| YOUR INSTRUCTIONS |
Across the entries below, count the lines in which the word "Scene" occurs. Reply with the count alone.

* * * * * * * * *

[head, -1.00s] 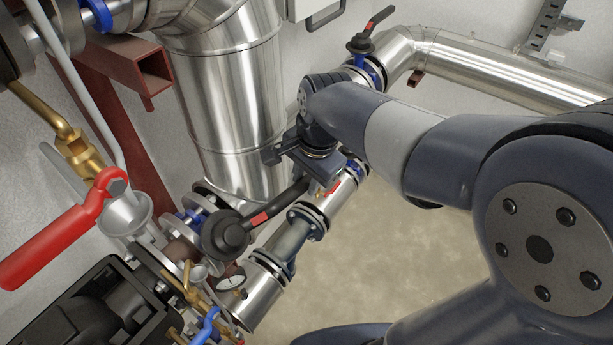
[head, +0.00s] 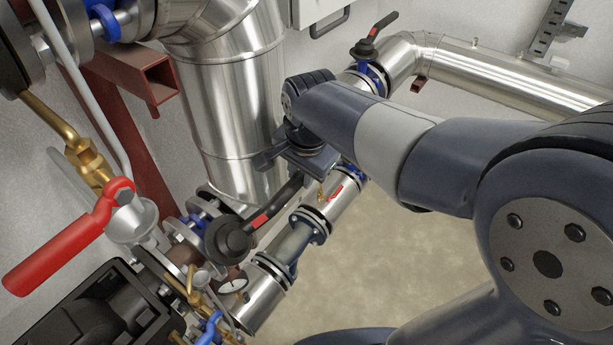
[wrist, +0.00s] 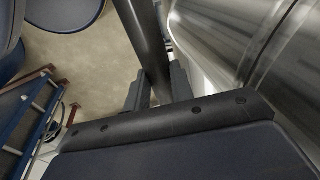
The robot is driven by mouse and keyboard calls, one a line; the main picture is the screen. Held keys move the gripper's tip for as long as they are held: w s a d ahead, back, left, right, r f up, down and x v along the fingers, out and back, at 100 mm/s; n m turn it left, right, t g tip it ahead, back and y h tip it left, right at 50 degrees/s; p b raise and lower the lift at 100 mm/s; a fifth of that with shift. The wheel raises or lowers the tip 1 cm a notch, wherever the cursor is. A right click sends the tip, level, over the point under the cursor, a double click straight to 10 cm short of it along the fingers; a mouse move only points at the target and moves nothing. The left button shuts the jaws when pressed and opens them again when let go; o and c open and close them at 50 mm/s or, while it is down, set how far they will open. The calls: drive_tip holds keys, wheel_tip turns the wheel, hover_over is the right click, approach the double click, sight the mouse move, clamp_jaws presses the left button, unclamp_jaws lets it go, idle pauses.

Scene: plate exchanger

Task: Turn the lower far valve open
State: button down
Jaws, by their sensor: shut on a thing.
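A black lever handle with a red band (head: 259,219) runs up and right from the round black hub (head: 228,239) of a valve low on the pipework. My gripper (head: 298,172) is at the handle's far end. In the wrist view the dark handle (wrist: 146,42) passes between the two fingers of my gripper (wrist: 156,90), which is shut on it. The gripped stretch is partly hidden by my gripper in the head view. Another valve with a black and red lever (head: 377,35) stands on the pipe at the top.
A big silver pipe (head: 230,100) stands just left of my gripper. A red lever (head: 60,242) juts out at lower left. The floor (head: 370,260) to the right is open.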

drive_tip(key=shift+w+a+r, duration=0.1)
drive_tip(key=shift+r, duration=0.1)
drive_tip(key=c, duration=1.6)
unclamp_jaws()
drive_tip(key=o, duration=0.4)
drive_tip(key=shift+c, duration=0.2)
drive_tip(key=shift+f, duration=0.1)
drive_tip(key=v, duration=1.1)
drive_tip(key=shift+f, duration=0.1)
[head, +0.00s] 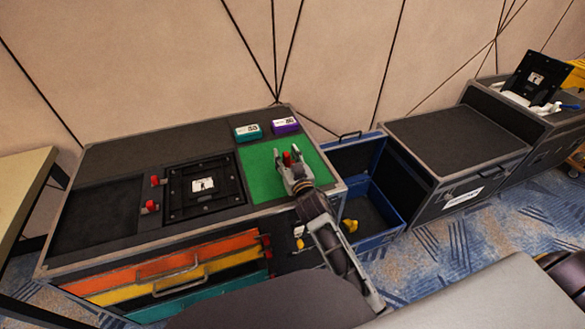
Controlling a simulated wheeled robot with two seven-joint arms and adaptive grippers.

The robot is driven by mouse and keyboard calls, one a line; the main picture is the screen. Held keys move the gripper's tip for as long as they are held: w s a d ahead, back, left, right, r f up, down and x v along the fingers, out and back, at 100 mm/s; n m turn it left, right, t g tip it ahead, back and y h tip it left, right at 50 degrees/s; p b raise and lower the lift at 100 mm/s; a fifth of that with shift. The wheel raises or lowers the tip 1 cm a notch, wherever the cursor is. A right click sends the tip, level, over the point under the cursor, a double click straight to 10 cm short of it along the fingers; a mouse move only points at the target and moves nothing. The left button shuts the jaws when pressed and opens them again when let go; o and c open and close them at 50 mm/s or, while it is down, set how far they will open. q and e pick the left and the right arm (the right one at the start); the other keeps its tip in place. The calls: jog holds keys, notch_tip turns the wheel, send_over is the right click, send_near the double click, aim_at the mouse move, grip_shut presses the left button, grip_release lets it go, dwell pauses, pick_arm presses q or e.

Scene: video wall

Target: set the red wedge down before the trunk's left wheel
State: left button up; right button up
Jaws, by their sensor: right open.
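A small red piece (287,158), which looks like the red wedge, shows at the fingertips of my right gripper (290,164), over the green mat (258,178). The gripper is open, its fingers on either side of the red piece; I cannot tell if they touch it. My right arm comes up from the lower right and covers part of the mat. A dark trunk (455,140) with a grey rim and a white label stands right of the workbench. Its left wheel cannot be made out. My left gripper is not in view.
The workbench top holds a teal box (248,132), a purple box (285,125) and a black panel (204,188) beside two red pieces (151,206). An open blue drawer or bin (376,240) with a yellow item (350,225) lies between bench and trunk. Patterned carpet (470,245) is clear in front.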

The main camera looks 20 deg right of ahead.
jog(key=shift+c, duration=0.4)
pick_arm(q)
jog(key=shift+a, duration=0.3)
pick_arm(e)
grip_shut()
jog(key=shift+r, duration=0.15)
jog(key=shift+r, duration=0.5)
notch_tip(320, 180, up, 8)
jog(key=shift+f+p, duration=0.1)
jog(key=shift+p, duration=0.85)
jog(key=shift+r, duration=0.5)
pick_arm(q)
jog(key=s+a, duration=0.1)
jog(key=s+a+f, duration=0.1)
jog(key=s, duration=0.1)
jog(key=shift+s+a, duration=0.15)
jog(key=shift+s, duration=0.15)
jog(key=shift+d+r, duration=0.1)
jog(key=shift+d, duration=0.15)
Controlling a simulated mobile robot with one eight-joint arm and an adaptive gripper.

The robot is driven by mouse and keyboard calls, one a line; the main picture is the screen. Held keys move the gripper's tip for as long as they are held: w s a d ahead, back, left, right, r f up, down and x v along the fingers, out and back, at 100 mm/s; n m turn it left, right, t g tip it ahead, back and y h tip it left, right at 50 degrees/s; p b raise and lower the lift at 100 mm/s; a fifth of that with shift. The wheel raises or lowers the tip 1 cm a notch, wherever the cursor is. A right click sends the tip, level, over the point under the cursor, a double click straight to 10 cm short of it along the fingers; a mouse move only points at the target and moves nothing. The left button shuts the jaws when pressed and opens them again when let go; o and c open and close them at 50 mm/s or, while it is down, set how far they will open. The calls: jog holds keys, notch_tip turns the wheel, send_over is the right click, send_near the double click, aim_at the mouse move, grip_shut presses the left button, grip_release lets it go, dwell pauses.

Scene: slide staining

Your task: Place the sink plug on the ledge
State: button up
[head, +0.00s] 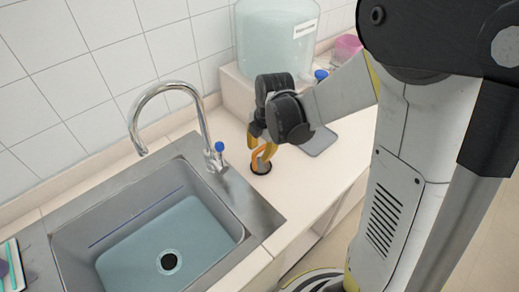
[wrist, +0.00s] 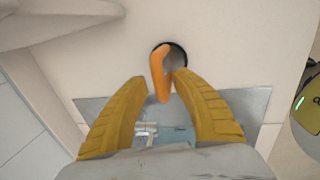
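The sink plug (head: 261,168) is a black disc with an orange loop handle, resting on the pale counter to the right of the sink. In the wrist view its orange handle (wrist: 158,72) rises toward me, with part of the black disc behind it. My gripper (head: 262,145) is just above the plug. Its two yellow fingers stand apart on either side of the handle in the wrist view (wrist: 161,82), with gaps showing. The raised pale ledge (head: 238,92) runs along the back wall, under a large clear tank.
The steel sink (head: 75,222) holds bluish water over a dark drain (head: 169,262). A curved chrome faucet (head: 165,88) stands behind it. The tank (head: 275,40) occupies part of the ledge. A flat grey item (head: 320,142) lies right of my gripper.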

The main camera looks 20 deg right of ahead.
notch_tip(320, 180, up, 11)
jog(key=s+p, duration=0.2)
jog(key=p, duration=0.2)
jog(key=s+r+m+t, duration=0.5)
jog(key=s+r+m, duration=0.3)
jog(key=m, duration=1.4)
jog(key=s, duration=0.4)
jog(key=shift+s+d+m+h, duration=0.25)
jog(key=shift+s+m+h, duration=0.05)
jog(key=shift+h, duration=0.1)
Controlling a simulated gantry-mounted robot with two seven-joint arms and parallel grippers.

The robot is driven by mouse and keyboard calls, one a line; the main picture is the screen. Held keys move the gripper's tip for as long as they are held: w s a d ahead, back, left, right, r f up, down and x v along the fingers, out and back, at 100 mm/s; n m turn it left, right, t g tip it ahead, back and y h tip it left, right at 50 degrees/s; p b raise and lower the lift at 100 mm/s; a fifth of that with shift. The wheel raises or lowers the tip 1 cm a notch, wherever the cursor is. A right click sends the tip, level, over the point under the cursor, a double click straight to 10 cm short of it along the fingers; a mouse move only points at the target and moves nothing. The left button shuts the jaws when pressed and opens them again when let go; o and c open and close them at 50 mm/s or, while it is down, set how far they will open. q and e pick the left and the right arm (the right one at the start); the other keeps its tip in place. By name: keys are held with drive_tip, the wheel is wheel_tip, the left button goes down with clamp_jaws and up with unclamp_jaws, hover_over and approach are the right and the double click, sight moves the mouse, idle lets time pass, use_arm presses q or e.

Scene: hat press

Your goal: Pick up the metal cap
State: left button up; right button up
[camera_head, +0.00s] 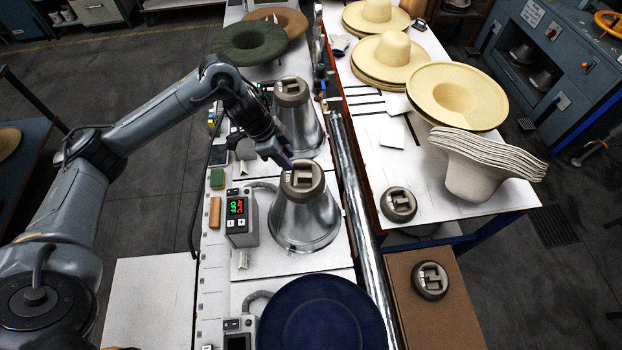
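Several round grey metal caps with a cut-out grip on top are in view, and I cannot tell which one the task means. One cap (301,181) sits on the middle shiny metal cone (304,223). Another cap (291,91) sits on the cone behind it (298,126). A third cap (398,204) lies on the right table, and one more cap (430,281) lies on a brown box. My left gripper (286,161) is just above and behind the middle cone's cap, pointing down toward it. Its fingers are small and dark, so their opening and any contact are unclear. My right gripper is not in view.
A dark blue hat (322,314) lies at the front, and a green hat (248,42) at the back. Control boxes (241,218) stand left of the cones. A shiny pipe (357,210) runs along their right. Straw hats (457,96) and stacked felt (480,163) crowd the right table.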

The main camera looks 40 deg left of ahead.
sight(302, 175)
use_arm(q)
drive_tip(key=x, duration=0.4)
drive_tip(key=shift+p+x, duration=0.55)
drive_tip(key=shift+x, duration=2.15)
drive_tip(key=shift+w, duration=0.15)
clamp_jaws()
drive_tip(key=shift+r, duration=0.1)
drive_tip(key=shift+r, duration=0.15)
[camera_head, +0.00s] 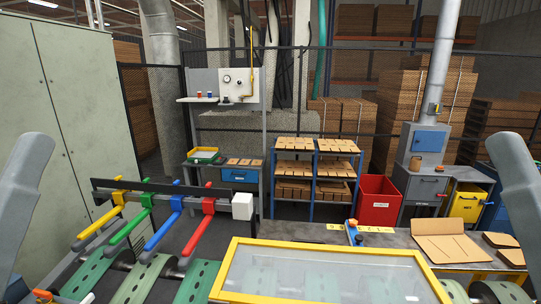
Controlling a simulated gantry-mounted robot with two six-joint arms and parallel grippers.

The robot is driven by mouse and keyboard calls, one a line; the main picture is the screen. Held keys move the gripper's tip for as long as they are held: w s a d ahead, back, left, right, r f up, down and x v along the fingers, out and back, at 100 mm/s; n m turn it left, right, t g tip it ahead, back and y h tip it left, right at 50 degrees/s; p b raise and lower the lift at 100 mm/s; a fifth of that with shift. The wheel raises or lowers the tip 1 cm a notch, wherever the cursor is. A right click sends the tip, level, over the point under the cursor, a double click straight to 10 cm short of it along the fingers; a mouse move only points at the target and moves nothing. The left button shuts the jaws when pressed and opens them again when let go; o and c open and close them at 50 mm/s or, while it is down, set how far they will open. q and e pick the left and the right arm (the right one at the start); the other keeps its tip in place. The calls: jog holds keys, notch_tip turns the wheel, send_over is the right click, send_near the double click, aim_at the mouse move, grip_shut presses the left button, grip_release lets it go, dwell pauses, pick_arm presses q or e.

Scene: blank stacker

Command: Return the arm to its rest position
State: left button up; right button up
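A grey link of my left arm (28,185) rises at the left edge. A grey link of my right arm (522,195) rises at the right edge. Both stand apart from the equipment in front, one on each side of the picture. Neither gripper's fingers show in the head view, so whether they hold anything is hidden.
A yellow-framed clear panel (330,272) lies front centre. Beside it are coloured clamp bars (168,226) above green slats (145,278). A table at right bears brown flat blanks (447,240). A blank-filled rack (313,178) and red bin (378,203) stand behind.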

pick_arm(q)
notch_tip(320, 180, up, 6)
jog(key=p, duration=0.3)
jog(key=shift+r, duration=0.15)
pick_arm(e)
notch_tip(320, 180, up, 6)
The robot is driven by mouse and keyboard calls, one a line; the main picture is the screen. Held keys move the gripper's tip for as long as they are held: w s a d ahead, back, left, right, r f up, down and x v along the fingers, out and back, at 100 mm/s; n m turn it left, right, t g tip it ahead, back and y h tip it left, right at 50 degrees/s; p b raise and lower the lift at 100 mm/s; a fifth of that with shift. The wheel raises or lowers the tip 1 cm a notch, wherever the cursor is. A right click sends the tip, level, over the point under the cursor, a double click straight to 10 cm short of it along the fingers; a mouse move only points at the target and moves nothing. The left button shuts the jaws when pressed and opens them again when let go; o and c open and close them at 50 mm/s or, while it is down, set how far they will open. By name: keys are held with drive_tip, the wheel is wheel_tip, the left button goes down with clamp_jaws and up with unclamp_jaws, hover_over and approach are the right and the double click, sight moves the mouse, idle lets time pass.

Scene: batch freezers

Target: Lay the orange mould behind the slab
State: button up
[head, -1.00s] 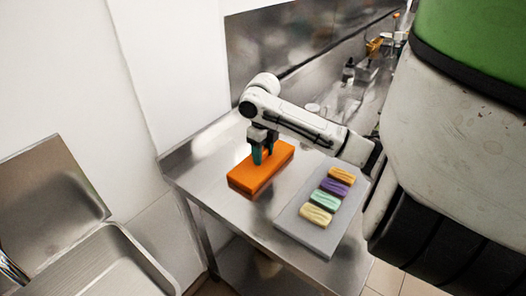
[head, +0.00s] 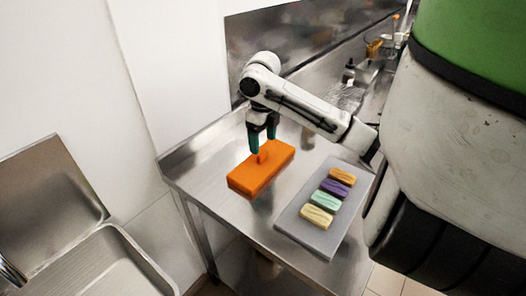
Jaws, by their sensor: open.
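The orange mould (head: 252,178) is a rectangular block with a small knob on top. It lies flat on the steel table, to the left of the slab. The slab (head: 298,233) is a grey plate carrying a row of several coloured bars: orange, purple, mint and cream. My gripper (head: 262,145) is above the mould with its dark green fingers pointing down. The fingers are open, and their tips are just over the knob, seemingly clear of it. Nothing is held.
The steel table (head: 215,165) has bare room left of the mould and a raised edge along the wall. A sink (head: 100,262) stands at lower left. Several items (head: 365,70) stand on the counter farther back.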

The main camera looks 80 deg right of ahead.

* * * * * * * * *

| SOLUTION TO THE PROBLEM |
6